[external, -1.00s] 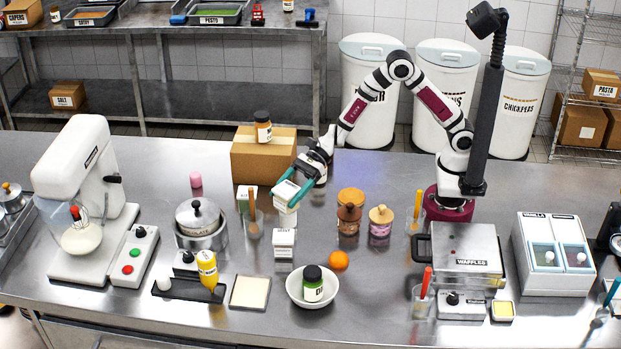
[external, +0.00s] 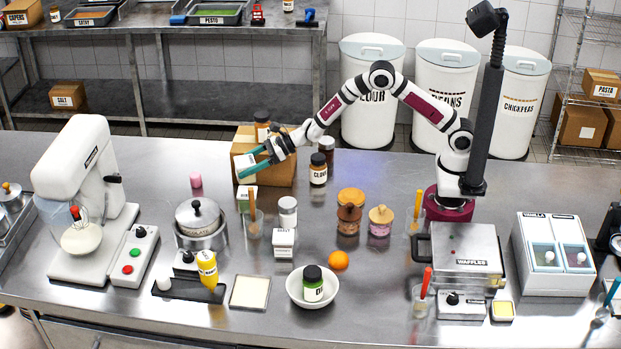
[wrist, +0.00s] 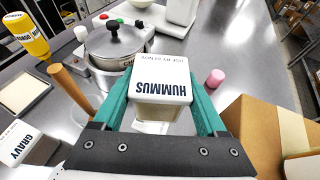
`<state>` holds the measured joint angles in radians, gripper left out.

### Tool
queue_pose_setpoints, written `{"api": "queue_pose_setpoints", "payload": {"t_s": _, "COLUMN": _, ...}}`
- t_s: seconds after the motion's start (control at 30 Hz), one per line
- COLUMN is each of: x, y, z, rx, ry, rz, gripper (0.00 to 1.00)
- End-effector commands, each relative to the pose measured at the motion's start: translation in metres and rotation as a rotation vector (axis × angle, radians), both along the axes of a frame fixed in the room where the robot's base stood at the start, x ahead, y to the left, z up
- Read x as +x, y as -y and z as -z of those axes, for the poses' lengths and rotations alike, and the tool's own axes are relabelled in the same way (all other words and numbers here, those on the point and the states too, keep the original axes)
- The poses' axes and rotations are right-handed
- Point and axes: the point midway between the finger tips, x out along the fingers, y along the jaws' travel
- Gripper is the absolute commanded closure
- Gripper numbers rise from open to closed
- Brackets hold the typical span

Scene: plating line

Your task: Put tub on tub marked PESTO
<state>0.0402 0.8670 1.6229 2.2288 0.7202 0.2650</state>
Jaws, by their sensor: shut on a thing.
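My gripper (external: 256,163) is shut on a white tub (wrist: 160,82), its lid lettered HUMMUS. In the external view the held tub (external: 245,169) is in the air in front of the cardboard box.
The cardboard box (external: 283,172), with a jar on top, stands close behind my gripper. A glass with an orange-handled tool (external: 253,225) is close in front. The pot (external: 199,222) and a pink item (external: 196,180) are to the left. A dark-lidded jar (external: 318,173) stands right.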

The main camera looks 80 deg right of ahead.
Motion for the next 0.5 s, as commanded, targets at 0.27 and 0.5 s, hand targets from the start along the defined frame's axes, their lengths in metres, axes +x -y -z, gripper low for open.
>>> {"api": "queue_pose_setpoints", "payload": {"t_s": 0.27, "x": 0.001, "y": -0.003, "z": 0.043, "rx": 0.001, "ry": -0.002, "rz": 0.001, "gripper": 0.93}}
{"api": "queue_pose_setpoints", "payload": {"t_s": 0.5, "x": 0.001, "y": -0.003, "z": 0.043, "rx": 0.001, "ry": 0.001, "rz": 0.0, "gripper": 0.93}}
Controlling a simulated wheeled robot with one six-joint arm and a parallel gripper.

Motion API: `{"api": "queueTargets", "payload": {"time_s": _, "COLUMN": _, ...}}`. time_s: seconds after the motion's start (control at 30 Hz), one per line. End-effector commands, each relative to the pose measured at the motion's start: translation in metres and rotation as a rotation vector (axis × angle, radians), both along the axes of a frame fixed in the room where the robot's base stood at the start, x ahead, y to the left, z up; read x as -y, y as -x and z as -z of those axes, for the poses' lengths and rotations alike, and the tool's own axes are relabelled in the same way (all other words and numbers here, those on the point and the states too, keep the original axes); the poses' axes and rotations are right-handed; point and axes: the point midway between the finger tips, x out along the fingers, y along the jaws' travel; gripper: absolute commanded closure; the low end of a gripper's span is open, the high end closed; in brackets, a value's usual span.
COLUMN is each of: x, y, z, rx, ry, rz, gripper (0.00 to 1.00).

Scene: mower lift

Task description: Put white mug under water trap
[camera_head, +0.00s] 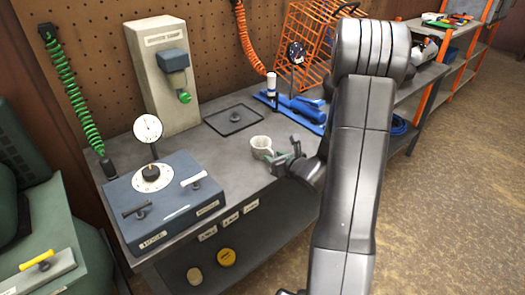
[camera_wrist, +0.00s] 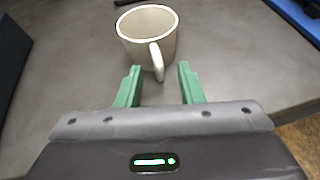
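The white mug (camera_head: 260,146) stands upright on the grey workbench in the head view. In the wrist view the mug (camera_wrist: 142,38) is just ahead of my gripper, with its handle toward me. My gripper (camera_head: 284,155) is at the mug's right side in the head view. In the wrist view my gripper (camera_wrist: 158,78) is open, with its green fingers apart on either side of the line of the handle; whether they touch it I cannot tell. The water trap (camera_head: 174,72), a blue-grey unit with a green knob beneath, is on a beige upright panel at the back.
A black square tray (camera_head: 222,127) lies on the bench between panel and mug. A blue-grey box with dials (camera_head: 165,195) stands at front left. Blue tools (camera_head: 300,106) and an orange wire rack (camera_head: 312,45) are at the back right. An orange coiled hose (camera_head: 247,42) hangs behind.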

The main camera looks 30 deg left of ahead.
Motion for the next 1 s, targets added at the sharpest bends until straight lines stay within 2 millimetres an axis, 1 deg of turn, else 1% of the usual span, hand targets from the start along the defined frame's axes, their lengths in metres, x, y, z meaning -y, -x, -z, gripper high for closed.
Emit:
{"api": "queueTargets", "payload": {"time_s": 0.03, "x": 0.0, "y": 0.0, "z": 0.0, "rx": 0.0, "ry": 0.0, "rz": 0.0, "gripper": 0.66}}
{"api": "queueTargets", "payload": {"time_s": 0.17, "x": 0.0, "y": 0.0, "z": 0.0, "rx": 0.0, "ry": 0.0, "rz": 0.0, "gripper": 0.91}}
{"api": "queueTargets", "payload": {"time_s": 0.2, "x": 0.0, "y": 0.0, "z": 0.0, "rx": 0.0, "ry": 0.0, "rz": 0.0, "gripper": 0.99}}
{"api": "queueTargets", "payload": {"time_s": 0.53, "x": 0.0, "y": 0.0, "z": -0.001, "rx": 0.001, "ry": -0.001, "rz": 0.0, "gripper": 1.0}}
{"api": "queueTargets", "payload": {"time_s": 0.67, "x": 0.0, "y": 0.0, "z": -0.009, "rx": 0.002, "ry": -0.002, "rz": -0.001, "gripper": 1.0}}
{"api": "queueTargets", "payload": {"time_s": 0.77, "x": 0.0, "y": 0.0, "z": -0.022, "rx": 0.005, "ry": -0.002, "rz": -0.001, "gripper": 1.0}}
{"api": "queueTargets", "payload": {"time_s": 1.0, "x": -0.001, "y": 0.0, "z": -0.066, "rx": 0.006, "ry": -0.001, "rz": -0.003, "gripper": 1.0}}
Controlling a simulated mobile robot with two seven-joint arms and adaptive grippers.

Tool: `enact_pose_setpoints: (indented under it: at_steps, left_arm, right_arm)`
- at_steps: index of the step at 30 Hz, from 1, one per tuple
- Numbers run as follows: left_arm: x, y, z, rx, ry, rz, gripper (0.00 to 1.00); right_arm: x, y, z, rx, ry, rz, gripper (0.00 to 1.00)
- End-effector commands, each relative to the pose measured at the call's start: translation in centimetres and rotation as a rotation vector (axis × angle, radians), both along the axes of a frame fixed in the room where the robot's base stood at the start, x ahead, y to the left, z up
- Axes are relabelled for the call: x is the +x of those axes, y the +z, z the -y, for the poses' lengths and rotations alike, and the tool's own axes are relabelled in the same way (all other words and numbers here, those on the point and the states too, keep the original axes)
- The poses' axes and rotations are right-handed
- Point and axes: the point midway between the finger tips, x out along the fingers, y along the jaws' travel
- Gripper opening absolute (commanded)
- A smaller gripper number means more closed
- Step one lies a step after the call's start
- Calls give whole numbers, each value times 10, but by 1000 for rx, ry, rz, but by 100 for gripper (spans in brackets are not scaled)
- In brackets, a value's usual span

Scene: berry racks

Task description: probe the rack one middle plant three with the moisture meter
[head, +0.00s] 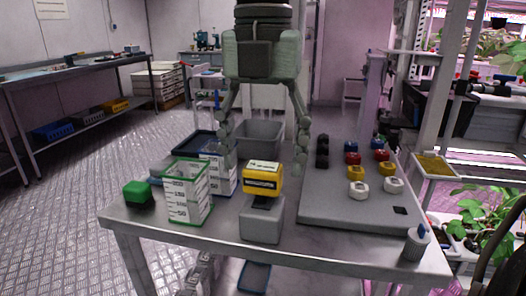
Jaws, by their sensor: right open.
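My right gripper (262,158) hangs down over the middle of the table, its two fingers spread wide and nothing between them. A yellow device with a pale top and black front (262,179), possibly the moisture meter, sits on a grey block-shaped stand (262,226). It is just below and in front of the spread fingers; I cannot tell whether they touch it. Leafy plants show on racks at the right, some low (466,212) and some high (509,62). I cannot tell which is plant three. My left gripper is not in view.
The metal table (335,262) also holds a green-rimmed white crate (187,202), a green-topped block (137,191), a grey bin (262,132) and a grey board (340,212) with several coloured knobs. A small grey bottle (415,243) stands near the right corner. Open floor lies left.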

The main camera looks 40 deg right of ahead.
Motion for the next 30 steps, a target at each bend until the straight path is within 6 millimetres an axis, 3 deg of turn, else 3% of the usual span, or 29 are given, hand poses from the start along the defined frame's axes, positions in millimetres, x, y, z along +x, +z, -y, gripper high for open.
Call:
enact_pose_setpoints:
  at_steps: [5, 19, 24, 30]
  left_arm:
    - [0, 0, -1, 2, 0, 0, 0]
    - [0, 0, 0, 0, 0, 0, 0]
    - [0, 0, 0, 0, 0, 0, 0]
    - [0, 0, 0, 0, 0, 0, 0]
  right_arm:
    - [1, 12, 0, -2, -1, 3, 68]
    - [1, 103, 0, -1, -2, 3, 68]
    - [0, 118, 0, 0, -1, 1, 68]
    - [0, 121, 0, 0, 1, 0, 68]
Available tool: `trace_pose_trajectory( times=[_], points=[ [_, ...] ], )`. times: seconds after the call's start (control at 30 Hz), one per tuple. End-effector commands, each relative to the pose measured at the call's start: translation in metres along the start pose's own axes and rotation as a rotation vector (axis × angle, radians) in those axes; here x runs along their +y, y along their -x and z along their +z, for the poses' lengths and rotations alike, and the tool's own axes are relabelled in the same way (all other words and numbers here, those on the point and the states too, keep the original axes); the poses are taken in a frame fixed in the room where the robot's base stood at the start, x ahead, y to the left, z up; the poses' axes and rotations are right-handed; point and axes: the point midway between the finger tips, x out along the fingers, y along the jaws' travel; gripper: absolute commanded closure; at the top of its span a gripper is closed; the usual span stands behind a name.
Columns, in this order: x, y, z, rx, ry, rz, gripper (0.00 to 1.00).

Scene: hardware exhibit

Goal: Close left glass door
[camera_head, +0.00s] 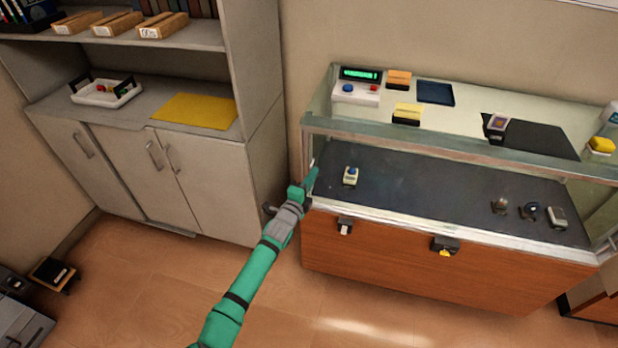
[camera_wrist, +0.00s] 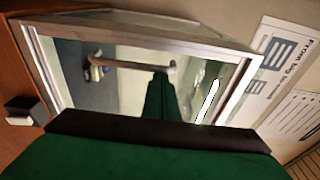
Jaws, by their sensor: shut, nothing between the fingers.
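The glass display case (camera_head: 450,208) stands at the right in the head view, on a reddish-brown wooden base. My gripper (camera_head: 311,180) is at the front left corner of the case, close to its left upright. The wrist view shows my green fingers (camera_wrist: 160,80) together, with nothing between them, in front of a metal-framed glass pane (camera_wrist: 215,85). A white strip, perhaps a handle (camera_wrist: 208,101), lies just right of the fingers. I cannot tell how far the left glass door is open. My arm and fingers hide part of the case's left edge.
Inside the case are a small blue-topped device (camera_head: 350,176) and several small items at right. A grey cabinet (camera_head: 190,180) stands left, close to my arm. The wooden floor (camera_head: 150,285) is clear in front.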

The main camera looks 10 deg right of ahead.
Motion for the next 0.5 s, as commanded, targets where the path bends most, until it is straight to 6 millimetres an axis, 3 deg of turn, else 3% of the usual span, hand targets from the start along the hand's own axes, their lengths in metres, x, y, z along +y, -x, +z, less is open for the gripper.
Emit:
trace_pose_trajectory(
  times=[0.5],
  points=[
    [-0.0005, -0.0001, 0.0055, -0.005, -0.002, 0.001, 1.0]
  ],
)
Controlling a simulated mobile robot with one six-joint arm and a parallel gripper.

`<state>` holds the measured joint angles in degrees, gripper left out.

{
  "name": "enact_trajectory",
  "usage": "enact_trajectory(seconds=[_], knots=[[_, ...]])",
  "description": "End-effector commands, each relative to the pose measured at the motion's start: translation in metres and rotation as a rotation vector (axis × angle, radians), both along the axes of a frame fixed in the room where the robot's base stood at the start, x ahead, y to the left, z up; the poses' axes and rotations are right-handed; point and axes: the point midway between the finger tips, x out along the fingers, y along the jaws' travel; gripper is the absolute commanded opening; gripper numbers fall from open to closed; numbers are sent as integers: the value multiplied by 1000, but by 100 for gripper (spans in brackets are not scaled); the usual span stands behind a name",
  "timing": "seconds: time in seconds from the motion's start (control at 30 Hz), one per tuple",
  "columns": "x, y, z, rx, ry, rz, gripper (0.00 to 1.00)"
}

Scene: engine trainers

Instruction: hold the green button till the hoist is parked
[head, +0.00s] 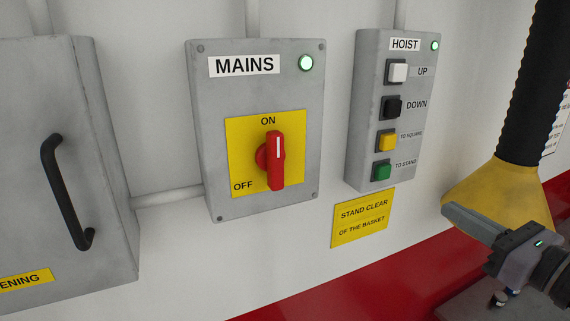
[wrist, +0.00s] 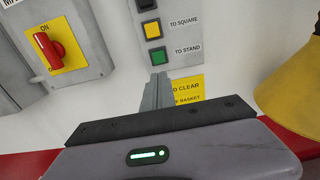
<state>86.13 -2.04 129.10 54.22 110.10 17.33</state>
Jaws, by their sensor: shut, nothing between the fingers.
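The hoist box (head: 366,130) on the wall has a lit green lamp and a column of buttons: white UP, black DOWN, yellow TO SQUARE and green TO STAND. The green button (head: 382,170) is lowest; it also shows in the wrist view (wrist: 159,56). My gripper (head: 447,208) is shut and empty, to the right of and lower than the box in the head view. In the wrist view its fingertips (wrist: 158,76) appear just below the green button. A gap shows between them in the head view. The hoist itself is not identifiable.
The MAINS box (head: 210,150) has its red switch (head: 271,160) at ON and a lit green lamp. A yellow STAND CLEAR sign (head: 362,218) is under the hoist box. A yellow funnel (head: 490,190) on a black hose hangs close behind my gripper. A grey cabinet (head: 95,110) is at left.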

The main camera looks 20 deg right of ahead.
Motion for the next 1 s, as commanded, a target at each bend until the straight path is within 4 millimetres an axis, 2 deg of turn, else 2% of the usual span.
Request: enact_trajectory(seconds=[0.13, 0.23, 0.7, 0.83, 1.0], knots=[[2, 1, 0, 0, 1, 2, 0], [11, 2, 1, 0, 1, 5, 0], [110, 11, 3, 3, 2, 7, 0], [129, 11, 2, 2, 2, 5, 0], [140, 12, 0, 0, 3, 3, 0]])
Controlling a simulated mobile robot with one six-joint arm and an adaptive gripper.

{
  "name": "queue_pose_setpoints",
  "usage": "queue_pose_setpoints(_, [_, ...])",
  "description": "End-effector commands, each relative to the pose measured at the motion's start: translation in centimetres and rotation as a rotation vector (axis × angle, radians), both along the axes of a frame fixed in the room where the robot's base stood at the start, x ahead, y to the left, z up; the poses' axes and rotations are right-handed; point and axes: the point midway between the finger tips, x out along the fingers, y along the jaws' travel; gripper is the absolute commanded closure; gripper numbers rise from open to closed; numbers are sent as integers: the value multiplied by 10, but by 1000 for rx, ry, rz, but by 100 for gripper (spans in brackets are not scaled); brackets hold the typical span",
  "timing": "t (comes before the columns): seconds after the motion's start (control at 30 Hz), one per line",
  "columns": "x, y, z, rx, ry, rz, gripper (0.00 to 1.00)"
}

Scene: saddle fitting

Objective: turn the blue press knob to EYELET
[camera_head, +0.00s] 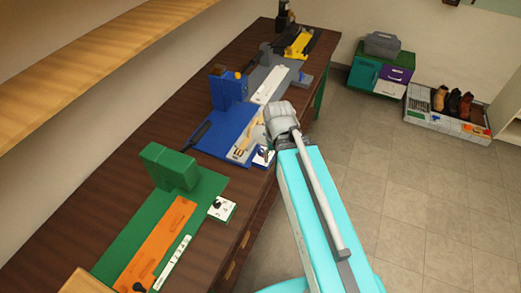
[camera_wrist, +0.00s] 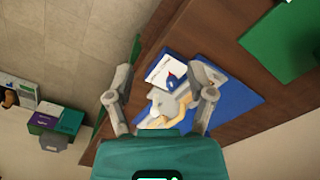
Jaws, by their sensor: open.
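The blue press (camera_head: 228,88) stands on a blue base (camera_head: 217,130) on the dark wooden bench. A white dial plate (camera_head: 259,161) sits at the base's front corner and also shows in the wrist view (camera_wrist: 158,69). The small blue knob (camera_wrist: 176,79) sits on this plate, between my fingers in the picture. Its marks are too small to read, so I cannot tell which one it points at. My gripper (camera_wrist: 164,70) is open and empty above the plate; no finger visibly touches the knob. In the head view my arm partly hides this corner.
A green press (camera_head: 170,167) with its own dial plate (camera_head: 222,208) stands nearer on the bench. A grey station (camera_head: 283,78) and a yellow one (camera_head: 298,45) stand farther back. Drawers (camera_head: 382,72) and a shoe tray (camera_head: 446,112) are on the floor at the right. Open tiled floor lies beside the bench.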

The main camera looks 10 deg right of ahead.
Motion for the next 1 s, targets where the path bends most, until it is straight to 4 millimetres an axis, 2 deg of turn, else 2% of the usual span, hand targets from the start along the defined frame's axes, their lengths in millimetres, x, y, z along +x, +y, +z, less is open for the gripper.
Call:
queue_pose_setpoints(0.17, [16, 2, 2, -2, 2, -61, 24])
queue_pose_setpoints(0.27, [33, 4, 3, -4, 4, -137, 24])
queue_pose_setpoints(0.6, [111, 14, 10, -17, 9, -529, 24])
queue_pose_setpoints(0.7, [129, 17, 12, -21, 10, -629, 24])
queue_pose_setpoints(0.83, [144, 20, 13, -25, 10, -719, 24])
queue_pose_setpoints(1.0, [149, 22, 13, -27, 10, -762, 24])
# # #
In the entries above, count each line with "path"; reply with the total only.

4